Peki, Kılıçdaroğlu yönetimi ‘parti içinde kalarak mücadele etme’ meraklısı milletvekilleri ile düzeceği ‘vitrin’ e mi güveniyor ?. Onların katkısıyla 2015 seçiminden ‘anlamlı oranda oy kaybetmeden’ paçayı kurtarma hesabı mı yapılan. Bu görüş, Anadolu Partisi Lideri Ankara Milletvekili Emine Ülker Tarhan’ın Cumhurbaşkanı adayı seçimi sırasında söylediği ‘bu yanlış bile değil’ belirlemesi dışında kalıyor; Sadece ‘yanlış’ bu kez.. Zira CHP seçmeni Kemal Kılıçdaroğlu yönetiminin milletvekilliği vaadiyle partiye doldurduğu kişiliklere ‘vitrin içinde dağıtılsalar bile’ oy vermez. Hele hele seçmenin net bir alternatifi var iken.

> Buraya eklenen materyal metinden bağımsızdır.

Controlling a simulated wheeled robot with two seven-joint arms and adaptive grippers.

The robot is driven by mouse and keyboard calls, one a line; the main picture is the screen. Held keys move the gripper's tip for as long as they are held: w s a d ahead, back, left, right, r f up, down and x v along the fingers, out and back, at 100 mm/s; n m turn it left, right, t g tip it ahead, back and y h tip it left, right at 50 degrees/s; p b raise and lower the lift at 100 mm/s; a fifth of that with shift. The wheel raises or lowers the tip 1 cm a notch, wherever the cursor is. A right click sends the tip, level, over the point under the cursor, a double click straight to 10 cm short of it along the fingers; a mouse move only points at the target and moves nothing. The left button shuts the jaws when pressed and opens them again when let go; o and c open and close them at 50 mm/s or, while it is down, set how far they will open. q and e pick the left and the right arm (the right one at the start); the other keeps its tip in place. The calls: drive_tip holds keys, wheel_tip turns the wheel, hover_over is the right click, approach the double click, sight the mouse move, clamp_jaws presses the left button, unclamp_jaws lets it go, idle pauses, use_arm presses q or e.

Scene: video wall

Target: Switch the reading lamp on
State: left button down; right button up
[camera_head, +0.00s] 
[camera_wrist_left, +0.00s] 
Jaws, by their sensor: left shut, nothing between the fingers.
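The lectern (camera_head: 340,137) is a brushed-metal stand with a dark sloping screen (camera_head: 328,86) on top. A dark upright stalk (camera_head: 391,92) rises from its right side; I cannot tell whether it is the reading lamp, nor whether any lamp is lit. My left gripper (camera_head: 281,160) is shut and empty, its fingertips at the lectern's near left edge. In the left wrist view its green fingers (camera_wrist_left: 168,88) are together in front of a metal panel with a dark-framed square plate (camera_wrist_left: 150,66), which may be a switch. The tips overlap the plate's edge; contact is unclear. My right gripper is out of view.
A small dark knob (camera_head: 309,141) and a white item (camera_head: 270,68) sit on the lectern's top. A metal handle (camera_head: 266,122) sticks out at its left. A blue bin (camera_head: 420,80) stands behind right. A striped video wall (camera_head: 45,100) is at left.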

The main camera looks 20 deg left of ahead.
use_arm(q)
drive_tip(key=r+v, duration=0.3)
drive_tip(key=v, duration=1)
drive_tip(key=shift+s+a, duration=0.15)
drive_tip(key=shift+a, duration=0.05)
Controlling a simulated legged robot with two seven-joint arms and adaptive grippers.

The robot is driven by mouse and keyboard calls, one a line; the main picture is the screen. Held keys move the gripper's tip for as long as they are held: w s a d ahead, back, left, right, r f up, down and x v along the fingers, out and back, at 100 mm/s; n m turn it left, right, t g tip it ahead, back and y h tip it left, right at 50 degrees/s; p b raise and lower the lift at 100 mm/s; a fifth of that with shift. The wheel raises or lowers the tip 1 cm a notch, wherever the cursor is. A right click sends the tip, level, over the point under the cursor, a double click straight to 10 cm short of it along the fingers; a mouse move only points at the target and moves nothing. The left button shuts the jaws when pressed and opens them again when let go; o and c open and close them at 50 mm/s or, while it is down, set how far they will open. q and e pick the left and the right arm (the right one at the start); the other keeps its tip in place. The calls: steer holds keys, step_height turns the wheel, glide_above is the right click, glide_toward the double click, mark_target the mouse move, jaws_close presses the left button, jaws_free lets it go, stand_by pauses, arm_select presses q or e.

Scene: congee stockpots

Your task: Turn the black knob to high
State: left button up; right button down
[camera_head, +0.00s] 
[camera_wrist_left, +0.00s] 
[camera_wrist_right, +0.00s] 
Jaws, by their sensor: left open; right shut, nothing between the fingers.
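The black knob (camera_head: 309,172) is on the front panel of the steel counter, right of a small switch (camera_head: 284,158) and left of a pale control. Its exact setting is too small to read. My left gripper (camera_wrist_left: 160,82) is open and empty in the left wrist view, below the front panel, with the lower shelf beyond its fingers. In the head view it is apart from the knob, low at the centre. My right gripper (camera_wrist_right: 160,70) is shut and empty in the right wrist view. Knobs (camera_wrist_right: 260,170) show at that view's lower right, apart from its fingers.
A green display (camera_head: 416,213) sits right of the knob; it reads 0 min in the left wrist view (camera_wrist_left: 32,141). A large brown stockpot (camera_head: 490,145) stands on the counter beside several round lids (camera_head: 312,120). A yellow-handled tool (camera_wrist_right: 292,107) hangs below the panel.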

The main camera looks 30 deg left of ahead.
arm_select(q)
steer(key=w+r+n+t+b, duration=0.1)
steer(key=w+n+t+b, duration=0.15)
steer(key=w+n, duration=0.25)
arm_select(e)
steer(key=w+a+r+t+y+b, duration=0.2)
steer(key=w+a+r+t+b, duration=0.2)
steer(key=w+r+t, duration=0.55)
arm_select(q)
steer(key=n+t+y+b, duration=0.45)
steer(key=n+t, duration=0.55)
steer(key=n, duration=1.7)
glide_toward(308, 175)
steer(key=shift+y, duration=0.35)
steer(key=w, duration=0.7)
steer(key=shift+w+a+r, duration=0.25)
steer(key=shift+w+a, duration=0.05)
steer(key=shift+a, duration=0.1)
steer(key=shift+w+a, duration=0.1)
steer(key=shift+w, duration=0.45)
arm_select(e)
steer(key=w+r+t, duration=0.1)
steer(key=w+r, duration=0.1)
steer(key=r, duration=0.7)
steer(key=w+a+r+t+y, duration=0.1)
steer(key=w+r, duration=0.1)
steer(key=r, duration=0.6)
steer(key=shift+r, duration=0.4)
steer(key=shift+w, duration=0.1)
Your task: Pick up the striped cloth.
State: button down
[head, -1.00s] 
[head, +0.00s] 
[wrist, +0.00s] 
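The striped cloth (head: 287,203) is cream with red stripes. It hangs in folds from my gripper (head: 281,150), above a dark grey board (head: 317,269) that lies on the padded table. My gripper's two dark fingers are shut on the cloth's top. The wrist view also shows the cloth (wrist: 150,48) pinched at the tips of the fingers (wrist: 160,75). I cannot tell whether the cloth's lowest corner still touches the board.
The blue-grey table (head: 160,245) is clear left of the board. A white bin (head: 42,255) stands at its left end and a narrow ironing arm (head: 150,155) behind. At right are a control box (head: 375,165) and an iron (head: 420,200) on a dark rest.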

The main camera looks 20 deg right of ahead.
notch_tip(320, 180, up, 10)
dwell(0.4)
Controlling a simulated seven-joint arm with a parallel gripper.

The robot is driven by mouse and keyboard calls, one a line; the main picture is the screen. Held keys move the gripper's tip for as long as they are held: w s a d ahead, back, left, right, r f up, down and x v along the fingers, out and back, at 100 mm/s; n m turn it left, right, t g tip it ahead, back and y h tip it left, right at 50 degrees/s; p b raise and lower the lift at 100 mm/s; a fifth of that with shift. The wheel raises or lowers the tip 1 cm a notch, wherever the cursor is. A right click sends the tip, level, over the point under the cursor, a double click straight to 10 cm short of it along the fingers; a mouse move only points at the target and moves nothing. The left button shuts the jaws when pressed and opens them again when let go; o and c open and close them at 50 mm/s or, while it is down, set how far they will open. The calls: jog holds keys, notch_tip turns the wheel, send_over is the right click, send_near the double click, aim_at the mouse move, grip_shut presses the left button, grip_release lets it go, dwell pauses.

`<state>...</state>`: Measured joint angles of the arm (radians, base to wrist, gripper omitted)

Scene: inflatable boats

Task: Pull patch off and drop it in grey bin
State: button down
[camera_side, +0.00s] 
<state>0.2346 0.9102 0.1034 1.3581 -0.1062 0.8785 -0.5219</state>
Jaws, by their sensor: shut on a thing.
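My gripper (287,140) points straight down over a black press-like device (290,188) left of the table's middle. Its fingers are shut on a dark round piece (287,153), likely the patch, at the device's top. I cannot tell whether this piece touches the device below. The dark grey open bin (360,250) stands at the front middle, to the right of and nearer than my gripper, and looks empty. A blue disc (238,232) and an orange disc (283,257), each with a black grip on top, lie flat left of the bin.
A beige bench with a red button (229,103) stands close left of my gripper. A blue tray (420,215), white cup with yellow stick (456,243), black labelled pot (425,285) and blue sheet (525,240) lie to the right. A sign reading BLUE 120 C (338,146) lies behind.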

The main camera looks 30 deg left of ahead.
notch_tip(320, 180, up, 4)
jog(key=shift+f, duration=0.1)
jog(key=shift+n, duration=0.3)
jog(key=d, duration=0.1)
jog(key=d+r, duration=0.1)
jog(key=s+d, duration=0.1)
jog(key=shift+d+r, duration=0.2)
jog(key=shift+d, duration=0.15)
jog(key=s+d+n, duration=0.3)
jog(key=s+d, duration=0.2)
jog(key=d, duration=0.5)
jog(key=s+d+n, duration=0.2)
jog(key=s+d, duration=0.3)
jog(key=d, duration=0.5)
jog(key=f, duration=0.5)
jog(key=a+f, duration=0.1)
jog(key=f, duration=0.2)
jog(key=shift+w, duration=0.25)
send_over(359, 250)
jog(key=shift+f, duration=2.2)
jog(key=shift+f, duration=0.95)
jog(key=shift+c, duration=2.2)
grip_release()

Gerçek, çok daha acımasız. Birileri Türkiye Cumhuriyeti’nin kurucu partisini ‘tasfiye’ etmek için görev başında. Genel Başkanlığı ele geçirişi konusunda görüşler ‘meraklı bir fırsatçının’ atılganlığından, ‘organize bir operasyona’ doğru evrilirken 2015 seçimi öncesinde Kemal Kılıçdaroğlu’nun partiye giydirmeye çalıştığı gömleğe bu gözle bakmak gerekir ; Bu görüşleri CHP görüşü olarak sandığa taşımak partiyi yok etme girişimidir. Seçim sonrasında ortaya çıkacak yıkıntı üzerinde ‘kendi binalarını inşa etme’ hayali içinde olanlar büyük bir sürprizle karşılaşabilirler.